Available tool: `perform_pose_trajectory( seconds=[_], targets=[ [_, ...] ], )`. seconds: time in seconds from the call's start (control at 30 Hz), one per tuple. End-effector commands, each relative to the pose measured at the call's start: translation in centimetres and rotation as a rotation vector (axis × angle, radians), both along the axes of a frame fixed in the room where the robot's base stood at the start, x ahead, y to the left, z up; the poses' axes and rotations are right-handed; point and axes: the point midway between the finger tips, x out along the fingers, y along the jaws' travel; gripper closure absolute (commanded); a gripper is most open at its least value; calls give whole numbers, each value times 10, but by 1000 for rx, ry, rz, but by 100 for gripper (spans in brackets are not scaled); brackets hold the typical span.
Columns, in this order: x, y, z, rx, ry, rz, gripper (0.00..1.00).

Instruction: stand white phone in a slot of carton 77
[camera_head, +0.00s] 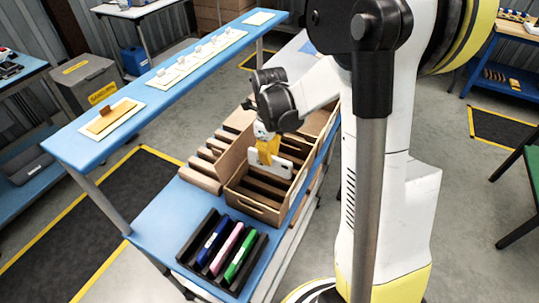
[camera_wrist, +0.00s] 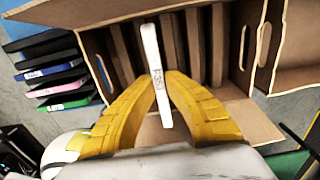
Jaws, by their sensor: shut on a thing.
┄┄┄┄┄┄
What you need to do: Copy out all lines above that include the string "gripper".

Task answer:
Available tool: `perform_pose_trajectory( seconds=[_], targets=[ [_, ...] ], )`. seconds: time in seconds from the call's start (control at 30 Hz), one per tuple. End-effector commands, each relative to the pose measured at the call's start: translation in centimetres and rotation as a rotation vector (axis × angle, radians), both along the axes of a frame fixed in the room where the robot's base stood at the start, x ahead, y to the left, z up; the poses' axes and rotations are right-handed; point and axes: the point midway between the finger tips, x out along the fingers, y along the jaws' travel; gripper closure absolute (commanded); a gripper is most open at its least value; calls give whole numbers, each value times 10, but by 1000 for rx, ry, rz, but by 100 for gripper (spans in brackets are not scaled); brackets hold the typical span.
Columns, in this order: x, y, z, rx, ry, rz, gripper (0.00..1.00).

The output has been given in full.